=== Entries ===
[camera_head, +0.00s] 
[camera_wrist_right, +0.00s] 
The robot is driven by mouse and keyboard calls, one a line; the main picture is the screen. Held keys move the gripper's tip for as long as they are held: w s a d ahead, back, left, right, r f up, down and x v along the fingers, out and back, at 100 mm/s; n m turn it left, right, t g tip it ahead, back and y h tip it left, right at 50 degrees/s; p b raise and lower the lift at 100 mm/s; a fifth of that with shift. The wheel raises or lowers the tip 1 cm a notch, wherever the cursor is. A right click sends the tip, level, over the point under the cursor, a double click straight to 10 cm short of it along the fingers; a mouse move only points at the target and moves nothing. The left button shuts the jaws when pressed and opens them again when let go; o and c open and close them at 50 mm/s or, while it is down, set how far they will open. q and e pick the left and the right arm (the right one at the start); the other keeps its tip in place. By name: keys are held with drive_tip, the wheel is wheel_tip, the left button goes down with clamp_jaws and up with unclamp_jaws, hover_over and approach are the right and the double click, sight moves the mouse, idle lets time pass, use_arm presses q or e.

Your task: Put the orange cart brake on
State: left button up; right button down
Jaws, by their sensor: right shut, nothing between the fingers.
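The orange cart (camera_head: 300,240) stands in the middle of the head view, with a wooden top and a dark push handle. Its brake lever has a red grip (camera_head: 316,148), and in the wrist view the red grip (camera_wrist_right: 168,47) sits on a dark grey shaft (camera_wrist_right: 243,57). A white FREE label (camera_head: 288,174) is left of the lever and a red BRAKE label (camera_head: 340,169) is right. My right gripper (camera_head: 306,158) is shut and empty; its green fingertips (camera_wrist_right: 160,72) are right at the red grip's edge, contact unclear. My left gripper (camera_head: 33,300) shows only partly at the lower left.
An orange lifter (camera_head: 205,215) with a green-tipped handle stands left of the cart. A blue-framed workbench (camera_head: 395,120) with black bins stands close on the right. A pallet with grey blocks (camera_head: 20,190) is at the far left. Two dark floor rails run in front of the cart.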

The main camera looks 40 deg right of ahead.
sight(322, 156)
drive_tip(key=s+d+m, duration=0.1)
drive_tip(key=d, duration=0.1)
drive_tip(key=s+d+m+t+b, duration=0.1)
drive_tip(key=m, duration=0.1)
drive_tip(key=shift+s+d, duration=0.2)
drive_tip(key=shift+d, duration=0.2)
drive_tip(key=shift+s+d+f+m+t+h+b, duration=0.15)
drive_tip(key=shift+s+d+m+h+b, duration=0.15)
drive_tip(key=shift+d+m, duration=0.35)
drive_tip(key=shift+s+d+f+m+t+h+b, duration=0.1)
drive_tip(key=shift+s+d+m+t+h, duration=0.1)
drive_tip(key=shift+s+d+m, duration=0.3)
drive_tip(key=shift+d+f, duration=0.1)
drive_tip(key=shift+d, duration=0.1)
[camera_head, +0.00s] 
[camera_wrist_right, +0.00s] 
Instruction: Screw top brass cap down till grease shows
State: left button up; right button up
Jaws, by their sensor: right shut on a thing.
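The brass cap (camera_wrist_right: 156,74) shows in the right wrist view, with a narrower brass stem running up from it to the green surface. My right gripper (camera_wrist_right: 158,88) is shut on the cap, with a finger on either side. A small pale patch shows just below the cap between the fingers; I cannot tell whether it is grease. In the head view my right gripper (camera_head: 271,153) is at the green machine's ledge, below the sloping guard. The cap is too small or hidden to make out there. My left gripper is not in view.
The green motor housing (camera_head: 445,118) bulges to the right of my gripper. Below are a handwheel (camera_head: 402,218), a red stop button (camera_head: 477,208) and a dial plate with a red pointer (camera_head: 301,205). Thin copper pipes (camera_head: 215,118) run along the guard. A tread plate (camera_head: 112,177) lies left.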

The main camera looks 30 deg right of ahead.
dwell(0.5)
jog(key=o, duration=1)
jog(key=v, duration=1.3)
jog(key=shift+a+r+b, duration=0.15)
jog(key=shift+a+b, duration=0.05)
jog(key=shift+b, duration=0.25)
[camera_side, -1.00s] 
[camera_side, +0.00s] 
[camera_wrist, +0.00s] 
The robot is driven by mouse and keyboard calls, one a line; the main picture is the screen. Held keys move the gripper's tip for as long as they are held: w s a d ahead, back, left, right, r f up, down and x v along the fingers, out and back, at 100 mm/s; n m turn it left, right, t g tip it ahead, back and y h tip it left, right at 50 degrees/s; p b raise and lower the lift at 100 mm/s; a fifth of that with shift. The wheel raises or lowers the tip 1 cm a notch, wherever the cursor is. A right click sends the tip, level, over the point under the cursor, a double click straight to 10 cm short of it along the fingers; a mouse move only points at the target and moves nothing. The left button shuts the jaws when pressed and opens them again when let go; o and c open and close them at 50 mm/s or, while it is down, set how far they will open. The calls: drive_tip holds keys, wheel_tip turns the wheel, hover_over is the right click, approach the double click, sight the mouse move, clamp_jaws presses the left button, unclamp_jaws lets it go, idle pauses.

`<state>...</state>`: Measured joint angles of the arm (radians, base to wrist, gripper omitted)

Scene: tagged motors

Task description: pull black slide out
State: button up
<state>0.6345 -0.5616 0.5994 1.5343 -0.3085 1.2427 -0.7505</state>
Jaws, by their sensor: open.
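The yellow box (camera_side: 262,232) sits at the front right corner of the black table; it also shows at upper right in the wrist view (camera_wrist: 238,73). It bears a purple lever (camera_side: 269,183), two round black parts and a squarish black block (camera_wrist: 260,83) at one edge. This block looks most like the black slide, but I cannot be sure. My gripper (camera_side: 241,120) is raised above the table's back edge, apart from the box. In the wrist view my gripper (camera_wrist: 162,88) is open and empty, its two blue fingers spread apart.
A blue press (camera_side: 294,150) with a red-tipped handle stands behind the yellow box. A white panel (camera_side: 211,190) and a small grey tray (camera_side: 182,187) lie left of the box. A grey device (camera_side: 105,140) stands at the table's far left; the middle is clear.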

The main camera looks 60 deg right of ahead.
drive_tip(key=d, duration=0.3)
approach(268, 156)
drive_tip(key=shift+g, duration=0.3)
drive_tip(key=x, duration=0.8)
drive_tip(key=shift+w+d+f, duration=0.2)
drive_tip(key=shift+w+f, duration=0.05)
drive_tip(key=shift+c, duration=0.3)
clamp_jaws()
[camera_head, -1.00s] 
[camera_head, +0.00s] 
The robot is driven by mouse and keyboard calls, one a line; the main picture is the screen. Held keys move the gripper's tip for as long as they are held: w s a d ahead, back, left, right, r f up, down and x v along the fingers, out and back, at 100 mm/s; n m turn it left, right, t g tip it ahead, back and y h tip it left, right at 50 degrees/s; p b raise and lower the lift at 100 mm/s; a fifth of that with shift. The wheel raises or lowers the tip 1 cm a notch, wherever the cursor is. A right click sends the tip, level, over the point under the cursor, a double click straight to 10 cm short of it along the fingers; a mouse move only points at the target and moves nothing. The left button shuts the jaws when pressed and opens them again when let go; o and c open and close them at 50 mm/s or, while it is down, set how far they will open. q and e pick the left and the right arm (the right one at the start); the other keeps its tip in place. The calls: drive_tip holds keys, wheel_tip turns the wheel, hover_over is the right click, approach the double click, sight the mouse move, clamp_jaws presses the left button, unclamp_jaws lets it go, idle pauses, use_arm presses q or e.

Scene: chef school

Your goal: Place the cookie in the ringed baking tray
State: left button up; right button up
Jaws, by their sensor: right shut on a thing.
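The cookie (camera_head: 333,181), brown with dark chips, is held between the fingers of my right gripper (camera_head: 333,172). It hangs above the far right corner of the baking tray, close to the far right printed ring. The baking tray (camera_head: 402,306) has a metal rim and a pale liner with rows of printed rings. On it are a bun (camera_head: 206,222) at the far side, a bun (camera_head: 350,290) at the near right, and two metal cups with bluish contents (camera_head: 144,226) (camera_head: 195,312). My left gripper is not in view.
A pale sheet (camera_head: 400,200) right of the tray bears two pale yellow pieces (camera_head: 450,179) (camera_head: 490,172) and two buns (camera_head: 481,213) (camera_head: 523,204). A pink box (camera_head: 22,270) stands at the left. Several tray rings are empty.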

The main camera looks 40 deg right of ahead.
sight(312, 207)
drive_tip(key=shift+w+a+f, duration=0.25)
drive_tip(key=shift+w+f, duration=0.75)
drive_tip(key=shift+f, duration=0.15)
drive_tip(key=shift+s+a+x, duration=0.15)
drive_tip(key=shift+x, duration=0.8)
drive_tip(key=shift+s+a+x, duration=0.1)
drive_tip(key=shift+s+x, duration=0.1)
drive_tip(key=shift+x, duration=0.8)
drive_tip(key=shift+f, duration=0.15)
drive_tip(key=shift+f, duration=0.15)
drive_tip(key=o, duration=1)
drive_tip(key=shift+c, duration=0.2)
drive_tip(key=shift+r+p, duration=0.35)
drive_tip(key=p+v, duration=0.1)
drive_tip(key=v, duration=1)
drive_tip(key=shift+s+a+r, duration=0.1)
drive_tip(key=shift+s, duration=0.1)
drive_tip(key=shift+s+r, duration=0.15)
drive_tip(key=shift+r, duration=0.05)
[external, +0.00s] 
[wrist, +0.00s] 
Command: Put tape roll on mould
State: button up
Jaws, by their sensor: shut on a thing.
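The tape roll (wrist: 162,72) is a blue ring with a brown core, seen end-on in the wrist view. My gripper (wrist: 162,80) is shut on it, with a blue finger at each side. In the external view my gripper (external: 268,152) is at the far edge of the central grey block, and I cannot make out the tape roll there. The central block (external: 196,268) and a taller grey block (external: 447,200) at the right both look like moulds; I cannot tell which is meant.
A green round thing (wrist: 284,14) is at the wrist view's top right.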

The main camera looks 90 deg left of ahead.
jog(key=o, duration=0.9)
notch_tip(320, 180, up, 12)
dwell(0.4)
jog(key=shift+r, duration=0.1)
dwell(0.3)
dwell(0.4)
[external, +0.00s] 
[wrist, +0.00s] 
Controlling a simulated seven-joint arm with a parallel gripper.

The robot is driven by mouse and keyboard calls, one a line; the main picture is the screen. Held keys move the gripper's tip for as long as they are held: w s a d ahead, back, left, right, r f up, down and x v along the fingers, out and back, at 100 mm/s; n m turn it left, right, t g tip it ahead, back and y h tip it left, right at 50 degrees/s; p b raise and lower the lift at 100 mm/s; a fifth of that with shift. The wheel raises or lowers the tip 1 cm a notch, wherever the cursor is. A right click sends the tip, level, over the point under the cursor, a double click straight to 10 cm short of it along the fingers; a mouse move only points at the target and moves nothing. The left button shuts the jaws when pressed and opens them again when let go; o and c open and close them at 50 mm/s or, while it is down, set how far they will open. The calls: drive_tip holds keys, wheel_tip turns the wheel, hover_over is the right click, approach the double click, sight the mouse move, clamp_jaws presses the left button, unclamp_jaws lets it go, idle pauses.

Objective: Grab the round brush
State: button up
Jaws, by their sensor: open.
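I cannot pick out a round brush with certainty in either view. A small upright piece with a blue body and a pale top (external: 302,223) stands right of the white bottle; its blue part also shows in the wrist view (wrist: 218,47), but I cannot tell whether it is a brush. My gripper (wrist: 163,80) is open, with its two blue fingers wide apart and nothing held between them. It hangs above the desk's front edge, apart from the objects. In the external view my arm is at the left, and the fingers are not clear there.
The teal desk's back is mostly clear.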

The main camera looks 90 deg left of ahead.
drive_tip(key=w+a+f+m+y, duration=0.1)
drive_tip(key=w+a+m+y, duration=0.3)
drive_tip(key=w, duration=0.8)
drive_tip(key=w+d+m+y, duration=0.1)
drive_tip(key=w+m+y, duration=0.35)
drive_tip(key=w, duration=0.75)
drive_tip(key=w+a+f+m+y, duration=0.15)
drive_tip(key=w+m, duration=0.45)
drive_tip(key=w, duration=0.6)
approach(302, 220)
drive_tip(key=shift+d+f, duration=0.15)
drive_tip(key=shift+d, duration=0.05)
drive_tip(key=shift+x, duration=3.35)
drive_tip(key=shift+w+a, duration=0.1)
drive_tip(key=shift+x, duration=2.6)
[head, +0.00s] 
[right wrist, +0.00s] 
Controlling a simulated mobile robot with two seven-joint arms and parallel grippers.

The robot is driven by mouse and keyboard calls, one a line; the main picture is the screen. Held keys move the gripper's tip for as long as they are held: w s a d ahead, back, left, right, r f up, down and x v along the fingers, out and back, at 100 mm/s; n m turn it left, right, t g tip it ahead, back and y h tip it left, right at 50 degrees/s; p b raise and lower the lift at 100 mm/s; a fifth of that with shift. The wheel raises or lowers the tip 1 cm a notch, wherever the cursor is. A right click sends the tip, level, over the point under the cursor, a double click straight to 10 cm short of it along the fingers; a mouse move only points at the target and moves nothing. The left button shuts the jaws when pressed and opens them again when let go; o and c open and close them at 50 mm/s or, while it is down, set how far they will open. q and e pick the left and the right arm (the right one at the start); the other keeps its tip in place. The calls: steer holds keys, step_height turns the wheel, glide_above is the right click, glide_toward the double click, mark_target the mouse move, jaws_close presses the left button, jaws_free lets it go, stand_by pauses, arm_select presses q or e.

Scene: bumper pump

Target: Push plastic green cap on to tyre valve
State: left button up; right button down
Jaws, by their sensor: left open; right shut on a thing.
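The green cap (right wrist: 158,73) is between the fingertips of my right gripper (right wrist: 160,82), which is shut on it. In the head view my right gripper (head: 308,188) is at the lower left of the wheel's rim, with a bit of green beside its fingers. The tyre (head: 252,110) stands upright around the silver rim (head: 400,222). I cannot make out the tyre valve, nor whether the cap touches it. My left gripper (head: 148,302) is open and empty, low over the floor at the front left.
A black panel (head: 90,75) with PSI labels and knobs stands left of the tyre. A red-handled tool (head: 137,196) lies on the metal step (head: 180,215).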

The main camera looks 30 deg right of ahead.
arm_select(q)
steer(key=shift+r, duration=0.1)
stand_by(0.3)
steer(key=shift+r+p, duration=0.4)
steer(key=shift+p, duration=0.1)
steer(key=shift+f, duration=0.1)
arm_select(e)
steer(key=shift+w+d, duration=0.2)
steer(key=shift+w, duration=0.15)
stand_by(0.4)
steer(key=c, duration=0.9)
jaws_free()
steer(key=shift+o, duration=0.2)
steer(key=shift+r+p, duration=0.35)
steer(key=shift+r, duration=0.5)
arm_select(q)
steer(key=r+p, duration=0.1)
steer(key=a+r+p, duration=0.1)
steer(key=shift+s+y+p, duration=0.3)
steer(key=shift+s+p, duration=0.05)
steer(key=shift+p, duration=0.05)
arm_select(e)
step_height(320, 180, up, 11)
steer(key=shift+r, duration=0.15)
===
• **Do this**: Copy every line in the records above that contains the word "simulated".

• **Solved problem**:
Controlling a simulated seven-joint arm with a parallel gripper.
Controlling a simulated mobile robot with two seven-joint arms and parallel grippers.

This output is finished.